Tuesday, September 30, 2014

God Doesn't Want You to be Happy

Two Saturdays ago, I was invited to plan and facilitate a retreat -- I love this sort of work, so I gladly accepted. The theme of the retreat was finding a way through the tension that is inherent in being both a young professional (perhaps especially in DC) and a Christian. Anyway, deep in one of our discussions, we were talking about hopes -- and what God hopes for us.  The first thing someone shouted out from the back of the room was that "God wants us to be happy."

And at that moment, I realized that I believe that God does not want us to be happy.

Now, I'm not saying that God wants us to be miserable, or to suffer, or to cause pain -- I believe God redeems misery, suffering, and pain, not causes them -- but I am saying that happiness, our cultural chimera, doesn't seem to be one of God's projects. First of all, there's not a lot of God making people "happy" in Scripture. Show me a prophet, and I'll show you someone who is fundamentally unhappy. God doesn't call Samuel to be the last judge to make him happy, and Mary, the mother of Jesus, certainly had some very bad days. More recently, I wouldn't claim that MLK Jr, Oscar Romero, or Dorothy Day were particularly happy folks, either.

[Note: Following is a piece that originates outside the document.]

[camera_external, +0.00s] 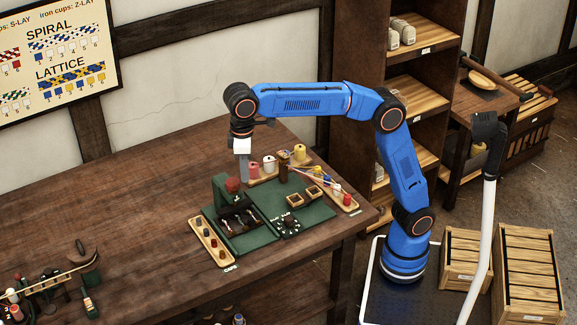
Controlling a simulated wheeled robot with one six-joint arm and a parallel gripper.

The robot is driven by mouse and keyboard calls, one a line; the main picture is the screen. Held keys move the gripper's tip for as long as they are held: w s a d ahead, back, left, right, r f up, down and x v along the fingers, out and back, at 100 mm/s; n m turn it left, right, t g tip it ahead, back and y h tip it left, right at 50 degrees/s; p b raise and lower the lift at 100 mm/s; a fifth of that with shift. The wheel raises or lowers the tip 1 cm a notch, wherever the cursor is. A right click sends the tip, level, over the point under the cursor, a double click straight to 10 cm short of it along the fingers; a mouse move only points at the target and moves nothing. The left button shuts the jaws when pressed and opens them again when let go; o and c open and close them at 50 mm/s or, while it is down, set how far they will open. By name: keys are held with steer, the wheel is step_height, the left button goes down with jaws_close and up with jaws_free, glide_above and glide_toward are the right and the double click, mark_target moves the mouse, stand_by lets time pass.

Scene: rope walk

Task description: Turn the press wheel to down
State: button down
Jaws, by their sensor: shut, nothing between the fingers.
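My gripper (244,176) points down over the work table. It is shut and empty, with its fingertips close to the top of a small green press (221,190). A red part (232,185) shows at the top of the press, just below and left of the fingertips; it may be the press wheel, but it is too small to tell. Whether the fingertips touch it, and which way the wheel is set, I cannot tell. Dark parts (238,217) lie below the press on a green base.
A round black dial (288,226) sits right of the press. A wooden tray of caps (201,232) lies to the left. Thread spools (269,164), two small wooden boxes (296,199) and another tray (349,206) stand behind and right.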

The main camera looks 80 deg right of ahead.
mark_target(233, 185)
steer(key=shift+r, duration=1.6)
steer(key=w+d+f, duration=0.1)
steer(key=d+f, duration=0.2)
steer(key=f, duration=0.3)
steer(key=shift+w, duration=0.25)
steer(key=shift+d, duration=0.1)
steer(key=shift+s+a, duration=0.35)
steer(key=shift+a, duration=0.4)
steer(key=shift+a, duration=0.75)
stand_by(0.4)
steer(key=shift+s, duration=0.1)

Secularly, I see this played out as well. Doing meaningful work often means doing sacrificial and hard work, which automatically disbars what we think of as "happiness." For instance, when I worked at the Red Cross and disasters would hit, we were working twelve hour days and weekends, were exhausted and were so stressed we were either gaining or losing weight, but the meaningfulness of the work was somehow so much more than "happy." (This description of disaster work also seems to apply to parenting.)

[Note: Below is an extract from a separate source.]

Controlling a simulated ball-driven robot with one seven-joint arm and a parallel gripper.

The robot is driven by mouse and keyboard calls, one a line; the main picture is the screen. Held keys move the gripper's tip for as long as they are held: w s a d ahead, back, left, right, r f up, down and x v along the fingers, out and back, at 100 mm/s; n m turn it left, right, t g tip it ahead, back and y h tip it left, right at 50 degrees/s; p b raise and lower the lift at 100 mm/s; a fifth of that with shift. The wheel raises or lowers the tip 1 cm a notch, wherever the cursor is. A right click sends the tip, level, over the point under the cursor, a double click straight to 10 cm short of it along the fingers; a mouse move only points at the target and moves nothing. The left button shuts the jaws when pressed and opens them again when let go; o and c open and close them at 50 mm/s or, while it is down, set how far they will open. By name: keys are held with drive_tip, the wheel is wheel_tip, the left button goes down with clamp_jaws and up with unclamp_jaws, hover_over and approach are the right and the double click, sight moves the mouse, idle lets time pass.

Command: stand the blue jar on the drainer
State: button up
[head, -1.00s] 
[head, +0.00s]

Anyway, provoked by this thought, I did a little digging -- and "happiness" comes from the root word, "hap," which means "luck." So someone who is "hapless" is literally "luckless" and "happenstance" is a mashup of "lucky circumstance." So, happiness is nice, but it's something fleeting that happens randomly -- nothing you can control.

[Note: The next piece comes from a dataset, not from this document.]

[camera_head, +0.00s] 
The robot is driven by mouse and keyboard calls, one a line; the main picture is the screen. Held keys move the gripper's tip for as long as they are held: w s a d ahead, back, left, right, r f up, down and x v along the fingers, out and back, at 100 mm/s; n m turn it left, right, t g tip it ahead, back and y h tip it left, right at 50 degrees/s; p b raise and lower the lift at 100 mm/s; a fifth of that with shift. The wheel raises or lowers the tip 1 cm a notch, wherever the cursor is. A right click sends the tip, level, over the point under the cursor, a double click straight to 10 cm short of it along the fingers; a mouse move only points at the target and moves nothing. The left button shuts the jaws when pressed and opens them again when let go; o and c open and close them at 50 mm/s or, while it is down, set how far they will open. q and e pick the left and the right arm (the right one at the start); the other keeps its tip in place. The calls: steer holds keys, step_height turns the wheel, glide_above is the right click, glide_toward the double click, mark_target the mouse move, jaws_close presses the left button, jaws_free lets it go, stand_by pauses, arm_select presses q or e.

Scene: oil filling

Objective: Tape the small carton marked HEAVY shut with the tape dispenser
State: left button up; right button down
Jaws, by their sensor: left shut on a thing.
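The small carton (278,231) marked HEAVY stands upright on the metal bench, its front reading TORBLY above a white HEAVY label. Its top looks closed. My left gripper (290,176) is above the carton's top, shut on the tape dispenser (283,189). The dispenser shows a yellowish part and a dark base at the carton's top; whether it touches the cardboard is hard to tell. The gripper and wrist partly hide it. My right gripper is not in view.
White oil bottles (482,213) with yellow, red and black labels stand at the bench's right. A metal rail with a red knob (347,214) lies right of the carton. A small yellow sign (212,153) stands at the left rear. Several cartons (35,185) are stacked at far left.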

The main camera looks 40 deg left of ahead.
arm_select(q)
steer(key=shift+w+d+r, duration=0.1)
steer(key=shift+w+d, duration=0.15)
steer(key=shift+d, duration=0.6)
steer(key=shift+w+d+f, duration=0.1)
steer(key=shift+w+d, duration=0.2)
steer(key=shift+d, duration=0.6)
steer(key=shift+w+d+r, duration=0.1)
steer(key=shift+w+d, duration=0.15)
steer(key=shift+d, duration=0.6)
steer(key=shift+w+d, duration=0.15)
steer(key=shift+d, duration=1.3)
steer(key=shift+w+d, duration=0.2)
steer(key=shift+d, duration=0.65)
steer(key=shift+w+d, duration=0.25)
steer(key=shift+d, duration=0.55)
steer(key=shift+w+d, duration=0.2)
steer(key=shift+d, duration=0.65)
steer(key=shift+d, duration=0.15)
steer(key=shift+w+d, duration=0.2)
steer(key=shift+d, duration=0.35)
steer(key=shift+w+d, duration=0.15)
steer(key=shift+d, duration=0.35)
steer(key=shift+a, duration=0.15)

Joy, on the other hand, is a different beast entirely. And those folks I mentioned above? While they weren't necessarily happy, they were joyous. Joy is an inward disposition, rooted in knowing who you are and whose you are, and living in faith and trust. Joy grows if you cultivate it, if you can clear out enough of the gunk stuck to your soul so that joy can flourish. Joy is more than happiness, joy is more than luck. I can't help but think that God wants so much more for us than just "happy."